Viele Katholiken knüpfen die Zukunftsfähigkeit ihrer Kirche an Reformen wie etwa die Abschaffung des Pflichtzölibats, die Zulassung von Frauen zum Priesteramt, an mehr demokratische Strukturen und mehr Beteiligung von Laien an wichtigen Entscheidungen. Als Protestant kann man sich darüber jedoch nur wundern. Denn alles das, was diese Katholiken in ihrem Haus vermissen, ist in der evangelischen Kirche längst verwirklicht.
Doch, so muss man leider hinzufügen: Es hat weder im Inneren zu einer stärkeren Lebendigkeit der Gemeinden oder zu größerer Intensität des Glaubens geführt, noch hat es für mehr Ausstrahlungskraft nach außen hin gesorgt. Es hat diese zwar nicht verhindert, aber es hat sie nicht bewirkt. Nimmt man den Gottesdienstbesuch als Gradmesser für geistliches Leben, so liegt die katholische Kirche trotz ebenfalls rückläufiger Zahlen immer noch eindeutig vorn.
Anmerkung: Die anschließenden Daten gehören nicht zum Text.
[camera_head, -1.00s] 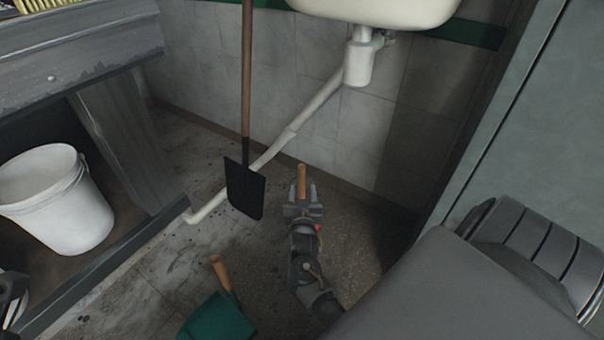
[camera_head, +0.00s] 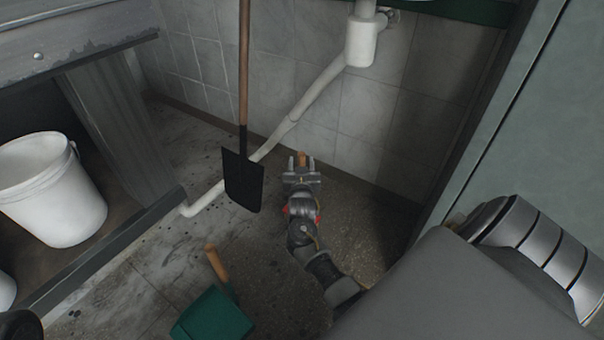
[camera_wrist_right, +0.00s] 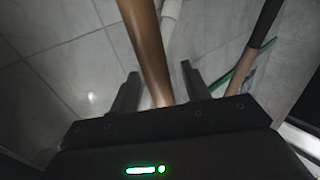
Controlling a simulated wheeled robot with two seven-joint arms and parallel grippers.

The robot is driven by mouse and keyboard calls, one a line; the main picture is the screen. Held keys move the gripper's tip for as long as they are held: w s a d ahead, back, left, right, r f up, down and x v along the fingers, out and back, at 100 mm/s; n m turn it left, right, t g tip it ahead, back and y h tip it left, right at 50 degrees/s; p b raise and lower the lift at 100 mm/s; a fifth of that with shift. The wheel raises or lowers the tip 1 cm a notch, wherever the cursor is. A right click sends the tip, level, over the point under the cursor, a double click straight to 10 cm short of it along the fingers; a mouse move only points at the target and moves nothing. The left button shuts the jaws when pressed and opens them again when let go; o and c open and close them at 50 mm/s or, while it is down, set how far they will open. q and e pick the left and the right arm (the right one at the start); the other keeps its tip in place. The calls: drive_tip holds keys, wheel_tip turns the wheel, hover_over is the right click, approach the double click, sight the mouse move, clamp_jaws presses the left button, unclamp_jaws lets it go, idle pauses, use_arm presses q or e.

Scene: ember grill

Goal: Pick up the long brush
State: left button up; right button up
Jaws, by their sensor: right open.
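My right gripper (camera_head: 301,166) is open, with a finger on either side of the handle. In the right wrist view the brown handle (camera_wrist_right: 146,40) runs down between the two open fingers (camera_wrist_right: 160,72), closer to the left one. I cannot tell whether it touches either finger. My left gripper does not show clearly.
A black shovel (camera_head: 243,181) with a long wooden handle stands left of my right gripper. A green dustpan (camera_head: 214,316) lies in front. A white bucket (camera_head: 52,195) is under the bench at left. A white pipe (camera_head: 318,95) runs along the tiled wall.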

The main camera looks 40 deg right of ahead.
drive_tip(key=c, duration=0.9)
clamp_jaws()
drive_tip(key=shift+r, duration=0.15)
Der neue Papst hat erkannt, dass nicht schon Modernisierungen am Erscheinungsbild der Kirche deren missionarische Kraft vergrößern und beachtenswerte Impulse freisetzen, sondern allein das Bemühen um den Kern und die Substanz des Glaubens. »Wenn wir nicht überzeugt sind und nicht überzeugen können, haben wir auch kein Recht, Öffentlichkeit zu verlangen«, so eins seiner Zitate. Es kommt also in erster Linie auf den Inhalt an, und erst wenn darüber Klarheit herrscht, sollte man über dessen Verpackung nachdenken und nicht, wie es vielfach geschieht, umgekehrt.
Auch gilt es, Probleme grundsätzlicher Art von Detailfragen, über die sich zwar in Talkshows viel bequemer und interessanter diskutieren läßt, zu unterscheiden. Eine Lebensfrage für das westliche Europa ist es nicht, ob Frauen zu Priesterinnen geweiht werden können, wohl aber, wie sich der Glaube an Gott gegen atheistische Denkrichtungen behauptet, und zwar so, dass selbst Atheisten gegenüber diesem Glauben nicht einfach zur Tagesordnung übergehen können, sondern sich ernsthaft mit ihm auseinandersetzen müssen.
Papst Benedikt XVI. vertritt klare katholische Positionen. Die muss man als Protestant nicht alle übernehmen, kann es auch gar nicht. Das Ringen um die Wahrheit bekommt aber auf die Dauer auch dem Miteinander der Kirchen besser als ein verwaschener Gefälligkeitsökumenismus, etwa nach dem Motto: Wir wissen zwar nicht mehr, was das Abendmahl ist und was in ihm geschieht, aber wir feiern es gemeinsam, weil wir uns dabei einfach wohl fühlen.
In seiner ersten Ansprache hat der neue Papst gesagt: »Ich vertraue mich euren Gebeten an.« Damit können sich auch alle Nichtkatholiken angesprochen fühlen, denen nicht nur die eigene Konfession, sondern die gesamte Christenheit am Herzen liegt.